* _REQUIRED TASK_
From the listing below, return each line that includes "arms".

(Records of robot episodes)
+ + + +

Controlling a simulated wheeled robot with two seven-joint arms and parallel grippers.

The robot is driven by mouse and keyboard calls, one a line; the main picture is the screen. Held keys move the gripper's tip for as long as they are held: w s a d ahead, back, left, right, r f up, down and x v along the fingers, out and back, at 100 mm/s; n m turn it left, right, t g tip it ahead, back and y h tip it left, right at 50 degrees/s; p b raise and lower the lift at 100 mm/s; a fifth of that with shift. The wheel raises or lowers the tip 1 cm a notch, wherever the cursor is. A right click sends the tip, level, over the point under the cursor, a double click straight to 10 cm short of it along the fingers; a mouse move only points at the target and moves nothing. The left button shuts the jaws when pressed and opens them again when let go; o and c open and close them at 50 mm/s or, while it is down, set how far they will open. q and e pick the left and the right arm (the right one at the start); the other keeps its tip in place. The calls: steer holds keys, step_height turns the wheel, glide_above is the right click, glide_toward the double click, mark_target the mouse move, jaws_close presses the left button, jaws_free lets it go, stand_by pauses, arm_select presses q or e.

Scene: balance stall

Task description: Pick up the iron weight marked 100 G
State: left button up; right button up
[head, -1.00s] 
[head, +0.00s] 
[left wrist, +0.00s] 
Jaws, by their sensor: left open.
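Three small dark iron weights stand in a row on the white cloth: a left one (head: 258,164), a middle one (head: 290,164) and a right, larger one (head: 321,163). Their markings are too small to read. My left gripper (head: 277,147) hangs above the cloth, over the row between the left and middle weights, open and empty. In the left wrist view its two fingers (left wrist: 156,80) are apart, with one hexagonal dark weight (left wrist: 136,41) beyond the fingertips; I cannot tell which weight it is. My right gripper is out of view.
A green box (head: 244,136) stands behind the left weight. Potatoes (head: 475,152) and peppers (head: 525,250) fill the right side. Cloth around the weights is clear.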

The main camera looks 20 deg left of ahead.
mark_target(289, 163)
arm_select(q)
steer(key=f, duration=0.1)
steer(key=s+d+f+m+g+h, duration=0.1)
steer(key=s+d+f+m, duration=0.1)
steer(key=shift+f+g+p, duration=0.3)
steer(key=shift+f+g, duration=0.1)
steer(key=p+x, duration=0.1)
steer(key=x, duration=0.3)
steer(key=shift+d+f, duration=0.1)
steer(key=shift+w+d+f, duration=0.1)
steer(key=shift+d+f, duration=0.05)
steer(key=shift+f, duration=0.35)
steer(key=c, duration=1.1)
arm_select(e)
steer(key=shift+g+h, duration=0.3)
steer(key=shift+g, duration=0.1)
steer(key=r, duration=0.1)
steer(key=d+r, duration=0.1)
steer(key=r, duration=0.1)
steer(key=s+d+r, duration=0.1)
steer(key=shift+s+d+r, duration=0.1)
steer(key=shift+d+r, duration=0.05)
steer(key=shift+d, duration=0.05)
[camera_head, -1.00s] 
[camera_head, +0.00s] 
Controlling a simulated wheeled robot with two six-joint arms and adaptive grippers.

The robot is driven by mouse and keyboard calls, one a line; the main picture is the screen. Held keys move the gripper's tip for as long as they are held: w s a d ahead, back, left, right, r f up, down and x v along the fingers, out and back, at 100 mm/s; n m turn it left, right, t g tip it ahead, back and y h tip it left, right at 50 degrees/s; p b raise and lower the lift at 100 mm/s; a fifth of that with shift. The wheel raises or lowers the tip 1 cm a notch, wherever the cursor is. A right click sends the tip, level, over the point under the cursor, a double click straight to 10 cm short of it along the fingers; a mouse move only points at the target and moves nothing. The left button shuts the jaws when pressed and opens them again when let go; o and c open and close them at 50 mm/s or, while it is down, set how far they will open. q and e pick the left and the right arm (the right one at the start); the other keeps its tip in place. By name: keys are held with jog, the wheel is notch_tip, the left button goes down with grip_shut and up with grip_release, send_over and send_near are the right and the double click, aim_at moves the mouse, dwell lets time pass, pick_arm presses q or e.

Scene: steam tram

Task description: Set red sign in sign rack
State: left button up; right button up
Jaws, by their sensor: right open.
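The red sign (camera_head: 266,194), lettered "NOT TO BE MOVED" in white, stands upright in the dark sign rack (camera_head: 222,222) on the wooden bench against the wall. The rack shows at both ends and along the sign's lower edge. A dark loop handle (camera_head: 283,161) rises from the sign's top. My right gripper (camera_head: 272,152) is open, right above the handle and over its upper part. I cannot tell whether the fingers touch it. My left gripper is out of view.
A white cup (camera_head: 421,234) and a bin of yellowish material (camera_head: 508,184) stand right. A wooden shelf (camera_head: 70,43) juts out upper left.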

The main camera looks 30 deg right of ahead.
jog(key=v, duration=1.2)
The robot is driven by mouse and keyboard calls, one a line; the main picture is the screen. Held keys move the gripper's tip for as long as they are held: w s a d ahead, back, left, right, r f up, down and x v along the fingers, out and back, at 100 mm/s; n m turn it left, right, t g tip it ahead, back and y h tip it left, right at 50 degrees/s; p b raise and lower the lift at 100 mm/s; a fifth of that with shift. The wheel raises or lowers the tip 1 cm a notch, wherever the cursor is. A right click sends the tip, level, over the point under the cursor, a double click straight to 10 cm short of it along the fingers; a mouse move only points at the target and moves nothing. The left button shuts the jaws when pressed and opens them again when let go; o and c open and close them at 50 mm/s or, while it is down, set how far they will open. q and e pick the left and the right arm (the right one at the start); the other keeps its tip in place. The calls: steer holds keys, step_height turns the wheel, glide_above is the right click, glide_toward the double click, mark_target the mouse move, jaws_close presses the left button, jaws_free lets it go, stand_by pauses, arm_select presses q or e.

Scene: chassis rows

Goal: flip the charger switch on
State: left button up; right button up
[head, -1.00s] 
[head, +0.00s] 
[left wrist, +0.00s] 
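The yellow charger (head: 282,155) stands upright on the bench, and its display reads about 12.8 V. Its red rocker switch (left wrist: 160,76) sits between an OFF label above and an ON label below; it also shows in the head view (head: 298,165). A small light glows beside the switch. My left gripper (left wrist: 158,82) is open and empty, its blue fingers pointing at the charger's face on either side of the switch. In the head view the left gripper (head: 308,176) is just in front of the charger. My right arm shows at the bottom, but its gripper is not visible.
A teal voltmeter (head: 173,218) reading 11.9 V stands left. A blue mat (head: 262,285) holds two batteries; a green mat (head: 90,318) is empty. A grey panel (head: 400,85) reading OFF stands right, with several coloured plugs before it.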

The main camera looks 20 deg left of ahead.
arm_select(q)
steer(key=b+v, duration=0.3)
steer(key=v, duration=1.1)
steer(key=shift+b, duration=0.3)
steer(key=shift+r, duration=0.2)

+ + + +

* _ANSWER TO THIS PROBLEM_
Controlling a simulated wheeled robot with two seven-joint arms and parallel grippers.
Controlling a simulated wheeled robot with two six-joint arms and adaptive grippers.

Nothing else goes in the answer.